SORRY guys, but we really need to talk about this. This is a no-holds-barred guide to relieving yourself in an Eastern-style lavatory. Trust us, you’ll be grateful.

Every Western traveller who’s been to Asia will be able to relate.
Every Western traveller who’s been to Asia will be able to relate.

YOU’RE in Asia. It’s a hot night, and you’re keen to sample the local delicacies.

Maybe it’s fiery vindaloo, kung pao chicken, or pad kra pao with a spicy kick. Either way, your plans to drink exotic cocktails under the stars are interrupted by a sudden — and urgent — call from nature.

There’s not enough time to go back to your hotel. It’s a code brown. Hurriedly, you ask for directions to the nearest available loo, and find yourself looking at this ...

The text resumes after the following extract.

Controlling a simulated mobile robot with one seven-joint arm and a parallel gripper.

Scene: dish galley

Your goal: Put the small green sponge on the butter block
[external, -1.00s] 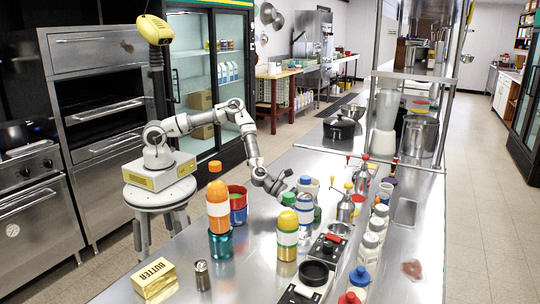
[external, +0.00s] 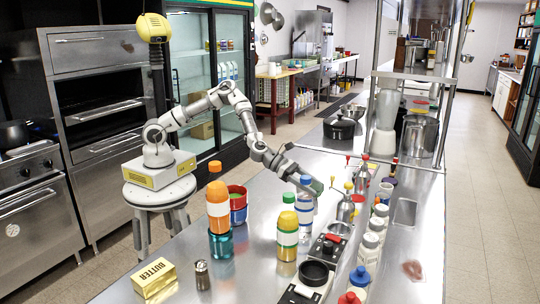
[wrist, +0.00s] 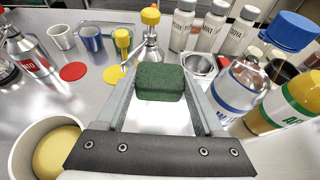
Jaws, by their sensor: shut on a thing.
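The small green sponge (wrist: 160,82) sits between the two fingertips of my gripper (wrist: 160,90) in the wrist view, and the gripper is shut on it. In the external view my gripper (external: 308,184) is over the right part of the counter, with the dark green sponge (external: 318,187) at its tip, close to the blue-capped bottle. The yellow butter block (external: 154,277), marked BUTTER, lies at the near left of the counter, well away from my gripper. It is not seen in the wrist view.
A metal shaker (external: 202,275) stands just right of the butter. Several white-labelled jars (external: 369,250) line the right side.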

Which way do you face? Where’s the toilet paper? What’s the tap for?
Which way do you face? Where’s the toilet paper? What’s the tap for?

You panic (and in your current state, that’s almost enough to cause a catastrophe). What do you do? Here’s a quick guide to the questions you’re too embarrassed to ask:

1. GET INTO POSITION

First-time users may want to strip off everything below their waist. That sounds a little extreme, but beware: riding the squat toilet wave can become messy, and fast. Turn so you’re facing the door, and place one foot on either side. Often, there will be textured squares to show you where to go. You want your toes to be at the narrower end, and your heels at the business end.

Also, it’s worth emptying your pockets beforehand.

2. EMBRACE THE SQUAT

It’s time to make your personal trainer proud. Lower yourself into a deep squat, with your knees pointed to the ceiling and your quads relaxed. Your weight should be in your heels, not your toes — you’re evacuating your bowels, not wicketkeeping a fast ball from Mitchell Starc.

It’s also been suggested that squatting has significant health benefits, like relaxing your colon and lowering the risk of haemorrhoids, so channel your inner yogi and learn to love it.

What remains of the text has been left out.